All of these facts were withheld from the American people by our government and media until President Putin gave his speech of Feb. 24 announcing the Russian “special military action” in Ukraine, so our media were forced to shift from cover-up to narrative-spinning.

Then, the Russians found the U.S. bio labs that none of us regular Americans knew or suspected had been in Ukraine for many years. Unlike the U.S. in Iraq, the Russians actually found makings for weapons of mass destruction (WMD), which, under our own well-worn excuse for foreign military intervention seems a pretty darn strong legal defense.

Today, after a days-long pingpong match of Biden administration admissions and denials, the Wall Street Journal has done a weasle-worded “deep dive” on the bio labs (beginning with a whitewash of Obama’s part in it), which reads partly like a defense pleading in criminal court and partly like a set of talking points to help the co-conspirators get their narrative straight.

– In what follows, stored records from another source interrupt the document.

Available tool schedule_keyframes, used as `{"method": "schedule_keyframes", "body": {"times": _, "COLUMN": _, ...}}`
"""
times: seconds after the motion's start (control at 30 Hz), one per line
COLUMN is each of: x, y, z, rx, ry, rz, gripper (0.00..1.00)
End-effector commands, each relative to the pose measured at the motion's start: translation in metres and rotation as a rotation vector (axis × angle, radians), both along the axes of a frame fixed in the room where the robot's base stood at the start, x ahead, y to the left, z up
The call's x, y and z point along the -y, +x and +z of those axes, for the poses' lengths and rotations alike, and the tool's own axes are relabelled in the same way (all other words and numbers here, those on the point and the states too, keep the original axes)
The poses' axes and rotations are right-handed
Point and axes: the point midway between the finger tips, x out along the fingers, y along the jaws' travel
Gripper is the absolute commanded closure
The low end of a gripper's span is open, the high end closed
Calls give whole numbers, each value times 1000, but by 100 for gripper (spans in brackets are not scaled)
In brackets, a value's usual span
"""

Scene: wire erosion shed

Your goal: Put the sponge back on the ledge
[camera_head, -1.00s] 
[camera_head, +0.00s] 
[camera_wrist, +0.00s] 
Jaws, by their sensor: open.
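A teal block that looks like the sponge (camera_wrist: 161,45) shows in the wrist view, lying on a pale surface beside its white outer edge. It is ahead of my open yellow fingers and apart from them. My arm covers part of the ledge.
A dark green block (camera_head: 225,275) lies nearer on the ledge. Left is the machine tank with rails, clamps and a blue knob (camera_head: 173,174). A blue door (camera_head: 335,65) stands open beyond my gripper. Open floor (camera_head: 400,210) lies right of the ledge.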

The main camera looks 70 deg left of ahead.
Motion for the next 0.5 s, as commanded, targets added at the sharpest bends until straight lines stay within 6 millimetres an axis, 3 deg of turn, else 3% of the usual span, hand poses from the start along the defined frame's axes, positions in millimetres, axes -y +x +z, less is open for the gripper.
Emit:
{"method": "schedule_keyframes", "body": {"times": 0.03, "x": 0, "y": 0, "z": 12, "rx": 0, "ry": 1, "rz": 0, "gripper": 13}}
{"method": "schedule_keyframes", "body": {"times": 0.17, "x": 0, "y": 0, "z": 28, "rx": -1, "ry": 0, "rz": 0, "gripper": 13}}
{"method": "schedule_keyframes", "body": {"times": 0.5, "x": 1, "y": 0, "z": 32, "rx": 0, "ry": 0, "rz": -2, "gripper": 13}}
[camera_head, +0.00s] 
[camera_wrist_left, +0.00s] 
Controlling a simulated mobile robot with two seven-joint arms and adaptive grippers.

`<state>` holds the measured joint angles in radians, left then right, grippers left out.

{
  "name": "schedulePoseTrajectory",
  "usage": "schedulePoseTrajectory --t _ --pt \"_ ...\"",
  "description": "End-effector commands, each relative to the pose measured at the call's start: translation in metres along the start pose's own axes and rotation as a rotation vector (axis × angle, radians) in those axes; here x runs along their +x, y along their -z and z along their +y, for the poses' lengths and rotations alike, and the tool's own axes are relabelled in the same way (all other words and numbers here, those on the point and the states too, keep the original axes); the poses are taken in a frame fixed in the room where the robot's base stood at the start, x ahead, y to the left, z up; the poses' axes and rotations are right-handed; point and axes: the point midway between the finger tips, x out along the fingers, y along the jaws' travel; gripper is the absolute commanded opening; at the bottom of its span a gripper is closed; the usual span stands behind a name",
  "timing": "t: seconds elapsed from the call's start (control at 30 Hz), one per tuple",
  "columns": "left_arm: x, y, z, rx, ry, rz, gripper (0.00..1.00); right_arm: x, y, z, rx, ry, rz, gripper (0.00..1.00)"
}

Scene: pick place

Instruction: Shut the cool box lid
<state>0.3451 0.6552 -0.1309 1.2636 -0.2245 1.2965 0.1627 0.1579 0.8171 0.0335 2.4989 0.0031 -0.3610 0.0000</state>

Meanwhile, in Ukraine, the great Soros-funded “Hero of Democracy,” Volodymyr Zelensky, has suspended all rival political parties and nationalized the media instead of just surrendering to spare his people further suffering. Like all leftist ideologues, Zelensky’s reality is “the narrative,” and his mission is selling it to people of the world. Yes, he has won that propaganda war, especially in America (to our great shame). But in the real world he lost the real war on Day 1 – and could have avoided every civilian casualty from that point forward by simply agreeing to Russia’s reasonable demands – an offer that has been on the table with little change ever since.

By the logic and reasoning America has used for 200 years – the fault for ALL of this is OUR egregious violation of Russia’s legitimate security interests in its own region. Add this to the long, long list of Barack Obama-caused disasters. If not for evil Obama (and his puppet monarch Biden), Ukraine and Russia would be at peace, and the world would not be on the brink of World War III.